KLASİK ŞARKILAR SÖYLÜYORUM

Klasikler arasında yeralan ve klasik nitelik kazanmış her şarkıyı söylüyorum. Tanju Okan’ın "Kadınım"dan, Frank Sinatra’nın My Way’ınden, Münir Nurettin Selçuk’un, Kalamışı’na kadar. Ayten Alpman’ın "Memleketim" şarkısından, Atatürk’ün sevdiği Tosca’nın tenor aryasına kadar. Ama benim favorim Napoliten şarkılar.

FENOMENİM PAVAROTTİ, TARZIM BELCANTO

Benim fenomenim ünlü İtalyan tenor Pavarotti. Belcanto (Bel-güzel, cantare-şarkı söylemek, yani güzel şarkı söylemek) Diyafram başta olmak üzere bütün ilgili kasları doğru nefesle kullanarak, en önemlisi de kalp ve duygu ile şarkı söylemek. Kısaca özeti böyle. Pavarotti’den başka, belcanto söyleyenlere birkaç örnek:

"Jose Carerras, Caruso, Münir Nurettin Selçuk, Zeki Müren, Nesrin Sipahi, Sertap Erener"

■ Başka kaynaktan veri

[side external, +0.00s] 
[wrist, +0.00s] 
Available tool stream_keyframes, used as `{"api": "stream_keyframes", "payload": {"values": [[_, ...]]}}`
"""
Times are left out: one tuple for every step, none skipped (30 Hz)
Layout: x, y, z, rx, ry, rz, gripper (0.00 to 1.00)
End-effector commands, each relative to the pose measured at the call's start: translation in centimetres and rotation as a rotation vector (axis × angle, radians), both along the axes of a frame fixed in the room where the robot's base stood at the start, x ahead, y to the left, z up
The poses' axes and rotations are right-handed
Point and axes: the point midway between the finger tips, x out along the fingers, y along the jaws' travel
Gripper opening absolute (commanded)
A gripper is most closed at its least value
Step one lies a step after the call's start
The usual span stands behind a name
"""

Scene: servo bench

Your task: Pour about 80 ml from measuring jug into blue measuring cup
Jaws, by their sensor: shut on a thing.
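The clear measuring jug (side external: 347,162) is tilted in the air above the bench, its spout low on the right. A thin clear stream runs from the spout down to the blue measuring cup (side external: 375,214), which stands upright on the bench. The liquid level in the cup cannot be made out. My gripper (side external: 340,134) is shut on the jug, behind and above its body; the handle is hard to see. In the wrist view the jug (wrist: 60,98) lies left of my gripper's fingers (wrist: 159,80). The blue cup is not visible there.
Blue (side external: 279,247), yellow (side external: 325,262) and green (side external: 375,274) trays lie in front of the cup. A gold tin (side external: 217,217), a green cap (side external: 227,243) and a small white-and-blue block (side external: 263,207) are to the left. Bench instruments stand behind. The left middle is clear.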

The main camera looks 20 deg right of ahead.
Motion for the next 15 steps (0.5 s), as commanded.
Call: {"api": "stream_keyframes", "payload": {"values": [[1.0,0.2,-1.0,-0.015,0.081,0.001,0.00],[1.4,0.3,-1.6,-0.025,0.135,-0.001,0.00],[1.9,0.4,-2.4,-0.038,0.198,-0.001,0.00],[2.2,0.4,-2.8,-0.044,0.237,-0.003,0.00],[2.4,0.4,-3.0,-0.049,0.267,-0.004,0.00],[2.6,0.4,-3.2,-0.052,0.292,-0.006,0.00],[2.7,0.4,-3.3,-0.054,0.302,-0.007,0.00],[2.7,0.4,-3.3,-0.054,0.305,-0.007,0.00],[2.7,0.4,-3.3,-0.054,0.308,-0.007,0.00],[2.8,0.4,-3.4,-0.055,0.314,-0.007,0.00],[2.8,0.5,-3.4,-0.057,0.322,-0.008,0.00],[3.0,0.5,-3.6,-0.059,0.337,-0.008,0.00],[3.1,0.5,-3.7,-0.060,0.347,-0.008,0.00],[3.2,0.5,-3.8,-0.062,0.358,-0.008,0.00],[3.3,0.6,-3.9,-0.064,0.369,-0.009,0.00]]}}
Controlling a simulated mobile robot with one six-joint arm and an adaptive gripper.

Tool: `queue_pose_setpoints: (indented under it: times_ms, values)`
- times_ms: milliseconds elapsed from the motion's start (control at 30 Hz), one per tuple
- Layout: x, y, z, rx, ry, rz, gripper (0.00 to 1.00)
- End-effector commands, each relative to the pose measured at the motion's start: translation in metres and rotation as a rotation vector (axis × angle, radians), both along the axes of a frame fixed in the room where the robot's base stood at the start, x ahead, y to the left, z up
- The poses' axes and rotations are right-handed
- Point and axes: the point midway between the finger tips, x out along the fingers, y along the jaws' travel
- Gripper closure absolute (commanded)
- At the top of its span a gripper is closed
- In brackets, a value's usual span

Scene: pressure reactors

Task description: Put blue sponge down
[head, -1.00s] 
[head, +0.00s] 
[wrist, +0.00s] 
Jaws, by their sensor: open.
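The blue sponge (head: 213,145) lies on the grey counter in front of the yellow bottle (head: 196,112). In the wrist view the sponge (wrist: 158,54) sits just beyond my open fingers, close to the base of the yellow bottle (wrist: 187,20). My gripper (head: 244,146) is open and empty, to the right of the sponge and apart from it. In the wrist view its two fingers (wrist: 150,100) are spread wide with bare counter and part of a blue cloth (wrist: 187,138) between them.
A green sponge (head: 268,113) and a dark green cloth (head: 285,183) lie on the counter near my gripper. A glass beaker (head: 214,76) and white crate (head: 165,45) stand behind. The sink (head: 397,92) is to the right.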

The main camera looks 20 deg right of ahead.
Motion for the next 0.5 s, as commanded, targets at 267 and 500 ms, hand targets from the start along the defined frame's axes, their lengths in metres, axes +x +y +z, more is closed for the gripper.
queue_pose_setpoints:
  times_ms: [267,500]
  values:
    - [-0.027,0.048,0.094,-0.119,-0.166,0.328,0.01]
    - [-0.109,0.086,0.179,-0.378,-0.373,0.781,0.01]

Repertuvarı farklı olmasına rağmen İbrahim Tatlıses gibi müthiş bir sesi unutmamak lazım. Benim için en iyi örneklerden biri de Tanju Okan. "Kadınım" şarkısını sadece sesiyle değil kalbiyle de söylemiş.

ATATÜRK’ÜN MÜZİĞE BAKIŞI ÖRNEK OLMALI

Atatürk’ün müziğe bakışı da bir deha ile karşı karşıya olduğumuzu bize gösteriyor. Atatürk’ün türkü derlemeleri olduğunu öğrendiğimde çok şaşırmıştım. Türk müziğine bakışı, makamları ve solfej bilmesi dikkat çekici ayrıntılar. Tosca operasının aşk şarkısını defalarca arka arkaya çaldırması en sonunda da kemancıya "Kemancı gel, kemanını omzuna dayada çal" demesi bu müthiş müziği kalbinde hissetmesi...Müziğe bakış açımı yeniden gözden geçirmemi sağladı. Kendi müziğimiz ve çok sesli müzik, her ikisi de ayrı güzellik ve lezzetlere sahip iki iksir. İkisinden de kana kana içmeliyiz.

Zafer Mutlu kimdir

BULGARİSTAN’ın, Rusçuk kentinde doğmuş. Türk dili ve edebiyatı öğretmeni bir anne ile spor hocası bir babanın çocuğu. Rumeli türkülerinin söylendiği bir evde büyümüş. Beş yaşında klasik müziğe ilgisi anlaşılınca, keman derslerine başlamış. 7 ile 10 yaş arası keman çalmış ve Mozart dinleyerek büyümüş. Keman dersi alan tek Türk olması, yeteneği ve başarısı Bulgar çocuklarınca itilip kakılmasını engellememiş. Mutlu Ailesi, Türk azınlığa baskılar artınca 1974’te Türkiye’ye yerleşmiş. Keman çalmayı bırakan Mutlu, Ankara’da lise korosunda söylemiş ve klasik müzik konserlerini takip etmiş. En büyük hobisi de balık tutmaktan sonra Cumhurbaşkanlığı Senfoni Orkestrası konserlerine gitmekmiş. CSO’nun müdavimi olmuş. Ama o dönem hiç operaya gitmemiş. Aynı dönemde, fotoğrafçılıkla tanışmış. Ankara Tıp Fakültesi’nde okurken fotoğrafçılık ailesini ve kendisini ekonomik yönden rahatlatan, profesyonel bir meslek haline gelmiş. Tıp fakültesinden 1986’da mezun olduktan sonra Ankara’da doktorluk yapmaya başlamış.